The earlier middle ages is almost the reverse of this: you are a noble because of the rights you enjoy, you don't enjoy rights because you are a noble. Nobility was not a class but rather a quality. You could be possessed of nobilis no matter who your birth parents were. Gentle birth, of course, was preferable, but what constituted it was debatable. This is a much more inclusive system (though systemic factors clearly existed in the favor of established and powerful families) than that of the pre-modern world. If your family or you personally could accrue enough power over your lifetime, you could easily make claim to being gentle (though as the Middle Ages progressed you'd be asked to present evidence of gentility through action as well, which generally means being trained in a wealthy household).

So if nobility where not a rigidly defined class (quite apart from title holding, which is rigidly defined because specific people held titles; but a title was only a manifestation of nobility, not a definition of it) how did powerful noble families act? In what ways could they attempt to ensure the survival of their family? How does any of this apply to your D&D game?

Well, I'm glad you asked! During the 9th and 10th century, continental families of power developed a strategy that involved church holdings. This pattern can easily be duplicated in temple holdings in your D&D world and may take it from swords and sorcery to gritty realism when you realize that those priests your PCs rely so much on are actually engaging in complex dynastic politics. By getting a member of their family appointed abbot or bishop in a region and then holding tightly onto that position, the family could avoid royal taxation (particularly the royal death-taxes) and the poaching of lands by other families by granting them to that monastery or cathedral.

The land would be administered by a powerful family member who ran that particular religious foundation. This would also allow them to accrue command over land that was granted in obitum (after someone died, forever) to these foundations by pious farmers and small landowners. The strategy also caused lands to survive the division of siblings in a central institution (the abbey, the cathedral, in D&D terms the temple, whatever) even when they're hacked apart to give a birthright to each son and daughter's husband.

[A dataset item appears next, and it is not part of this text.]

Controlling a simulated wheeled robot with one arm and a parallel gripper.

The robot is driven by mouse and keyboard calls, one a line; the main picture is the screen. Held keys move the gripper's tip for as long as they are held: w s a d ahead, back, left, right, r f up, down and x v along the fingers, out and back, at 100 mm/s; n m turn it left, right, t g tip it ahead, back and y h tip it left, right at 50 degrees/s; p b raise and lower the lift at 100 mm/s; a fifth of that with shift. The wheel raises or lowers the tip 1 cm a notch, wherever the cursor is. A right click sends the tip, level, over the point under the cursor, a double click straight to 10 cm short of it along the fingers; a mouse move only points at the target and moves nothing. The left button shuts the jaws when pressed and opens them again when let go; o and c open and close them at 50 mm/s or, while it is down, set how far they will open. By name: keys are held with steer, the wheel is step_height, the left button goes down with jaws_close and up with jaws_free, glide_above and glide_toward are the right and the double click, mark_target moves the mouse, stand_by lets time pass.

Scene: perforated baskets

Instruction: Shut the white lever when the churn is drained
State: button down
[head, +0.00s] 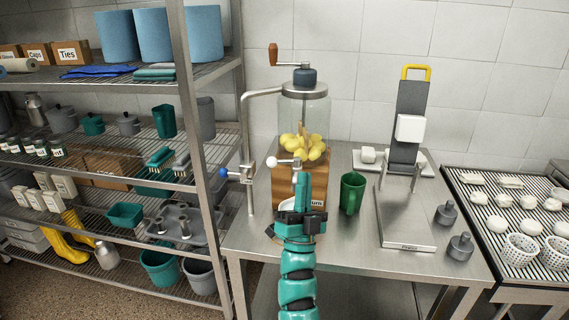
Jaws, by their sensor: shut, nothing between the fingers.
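The churn is a clear glass jar (312,112) with a grey lid and a crank, on a wooden base (288,190). Yellow lumps (305,147) lie low in the jar. The glass above them looks clear, and I cannot tell if liquid remains among them. The white lever (271,162) is a white ball on a thin rod, left of centre at the front of the base, sticking out to the left. My gripper (302,180) is shut and empty, upright in front of the base, just right of the lever. It hides the tap outlet and part of the label.
A blue-knobbed lever (224,172) sits on the bent pipe (247,130) at left. A green mug (352,192) stands right of the churn, then a scale-like stand (405,225) and dark weights (459,246). A shelf post (201,150) rises at left. The front table has free room.

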This strategy was incredibly potent in terms of preserving familial power. Those families that practiced it survived the Carolingian Renaissance stronger than before. Benefices were, at that time, handed out directly from the court and not permanently. The Carolingian kingdom was ostensibly merit-based, with Charles himself picking and choosing who he wanted to serve as his counts (from comitatus, companion) and who he wanted to fill essentially every civic position in all of Francia. This means that titles were not hereditary under Charlemagne.

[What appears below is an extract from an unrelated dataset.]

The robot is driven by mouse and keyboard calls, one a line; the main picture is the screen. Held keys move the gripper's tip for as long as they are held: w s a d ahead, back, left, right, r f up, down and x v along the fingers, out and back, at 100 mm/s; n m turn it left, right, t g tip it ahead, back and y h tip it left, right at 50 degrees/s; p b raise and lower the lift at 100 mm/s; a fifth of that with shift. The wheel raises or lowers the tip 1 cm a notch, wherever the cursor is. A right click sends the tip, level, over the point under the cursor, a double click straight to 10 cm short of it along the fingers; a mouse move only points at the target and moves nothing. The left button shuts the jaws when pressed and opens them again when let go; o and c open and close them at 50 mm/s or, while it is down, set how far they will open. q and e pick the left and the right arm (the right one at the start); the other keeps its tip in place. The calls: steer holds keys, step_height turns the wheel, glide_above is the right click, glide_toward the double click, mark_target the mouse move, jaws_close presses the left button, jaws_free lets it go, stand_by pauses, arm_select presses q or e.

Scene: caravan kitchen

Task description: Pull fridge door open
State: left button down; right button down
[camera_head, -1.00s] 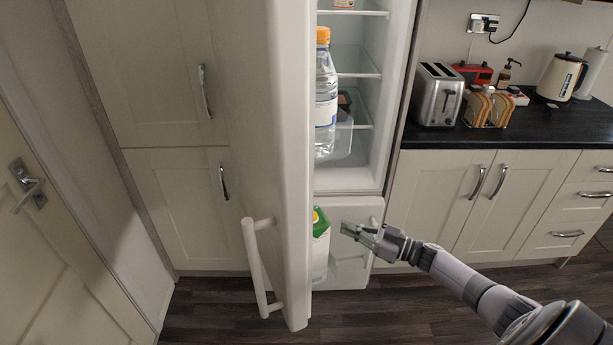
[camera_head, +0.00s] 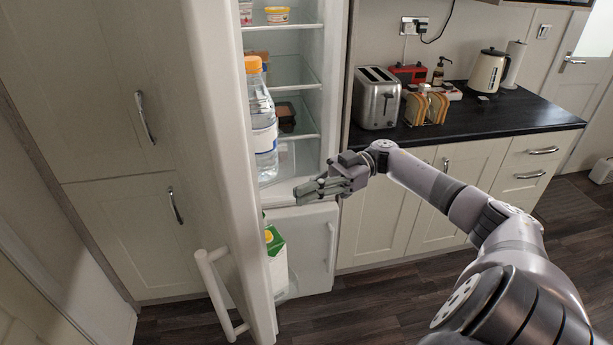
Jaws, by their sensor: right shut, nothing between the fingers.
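The fridge door (camera_head: 214,130) stands swung open, seen nearly edge-on at the left of the fridge. Its white bar handle (camera_head: 217,290) is on the door's outer face, low and to the left. The fridge interior (camera_head: 299,75) with its glass shelves is in plain view. My right gripper (camera_head: 299,194) is shut and empty. It is in front of the fridge opening, to the right of the door's inner side and apart from the handle. My left gripper is not in view.
The door's inner shelves hold a water bottle (camera_head: 262,125) and a green-and-white carton (camera_head: 276,258). A lower white door (camera_head: 312,240) is below the fridge compartment. The counter (camera_head: 480,125) with a toaster (camera_head: 376,98) is at the right. Dark floor (camera_head: 375,300) is free in front.

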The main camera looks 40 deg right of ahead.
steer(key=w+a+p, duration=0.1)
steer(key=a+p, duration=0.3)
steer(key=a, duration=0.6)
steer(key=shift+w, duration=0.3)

Ahh, but family power, family power also comes into it. You can buy your positions, or be so entrenched that the king has no option but to declare you count of a certain region, or give him few options, all of them family members. And once Francia was divided amongst the heirs of Charlemagne, all bets were off. As royal power and prerogative eroded, families began to hold on to appointments over many generations, which led to the development of what you might call hereditary titles which were hard for kings to take away.

Just a little bit of history for ya there, and stuff you can integrate into your own game. I find nobility that isn't permanently entrenched to be much more preferable for a medieval style game. For one thing, historical accuracy, but for another it allows the PCs to be comfortably enfolded into the nobility once they reach a certain level or do certain services for the kingdom!

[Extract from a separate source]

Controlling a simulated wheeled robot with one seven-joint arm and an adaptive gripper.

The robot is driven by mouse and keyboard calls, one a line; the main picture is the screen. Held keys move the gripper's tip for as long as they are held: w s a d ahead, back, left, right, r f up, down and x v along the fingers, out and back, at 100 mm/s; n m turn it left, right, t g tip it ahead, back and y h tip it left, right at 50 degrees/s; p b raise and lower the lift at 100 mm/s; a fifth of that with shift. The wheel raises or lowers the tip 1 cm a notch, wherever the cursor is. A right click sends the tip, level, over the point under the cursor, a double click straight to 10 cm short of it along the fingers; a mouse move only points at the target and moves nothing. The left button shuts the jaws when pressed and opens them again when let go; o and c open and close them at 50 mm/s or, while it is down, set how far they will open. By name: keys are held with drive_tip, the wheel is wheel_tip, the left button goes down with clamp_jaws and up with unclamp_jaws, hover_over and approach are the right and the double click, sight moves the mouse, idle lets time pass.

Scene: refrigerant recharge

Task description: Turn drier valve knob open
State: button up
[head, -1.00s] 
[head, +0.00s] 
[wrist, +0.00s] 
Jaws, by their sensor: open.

  1. Nice read sir. I'm a fan of medieval history myself, and like to play around with it in games, such as my blog post on Archery. I also like that far enough back in the medieval period, even Royalty wasn't necessarily hereditary. The first born sin was easily passed over in favour of the better candidate, and even dynasties didn't last that long.

    1. Indeed, royalty (like the imperial crown of Rome) was originally proclaimed by an heir designate rather than the eldest born son.

  2. As I understand it, in France, the rise of the robe nobility helped drive the notion of nobility as hereditary. The burgeoning professional bureaucracy was accorded nobility - after all, you couldn't have a chancellor who wasn't noble, as the nobility wouldn't respect him - and this soon became hereditary as well, as the families of parlementaires attest.

    The 'ancient' sword nobility resented their elevation, of course. Louis XIV began clamping down on claims of nobility, requiring x number of generations on both sides to be considered noble as a result, further solidifying the notion of nobility as hereditary rather than a quality.

    It hasn't really come up in our campaign so far except in a very general way, but the tension between sword and robe nobles is definitely present and likely to rear its head at some point.

    1. This is a good point, and a complex one. The Sun King certainly had centralized and consolidated power (L'etat c'est moi, after all) and his sweeping changes to the nobility of France is essentially what created what we know of as the ancien regime today.

      It's interesting how far that construction of nobility has been pushed back by later historians based on teleological notions of how history must have been. It's fair to note that in Italy at the same time, nobility was being retrenched in a completely different way: essentially, civic officials were the ones defining nobility and, in many cases, rejecting it.

  3. It's also worth considering that in the great battles of 1066, where England was invaded twice, once by Harold Hardrada and once by William, that both of these men had to have a legitimate claim on the crown or the Witan and also the Bishops (and Papacy) would not have recognised them as King. Force of arms was never enough to proclaim oneself King. Before this, I suspect the Druids had this honour. It is one thing to rule but quite another to be coronated... if the religious order did not approve, you would never be King, and they would find someone with a legitimate claim to the throne to dethrone you.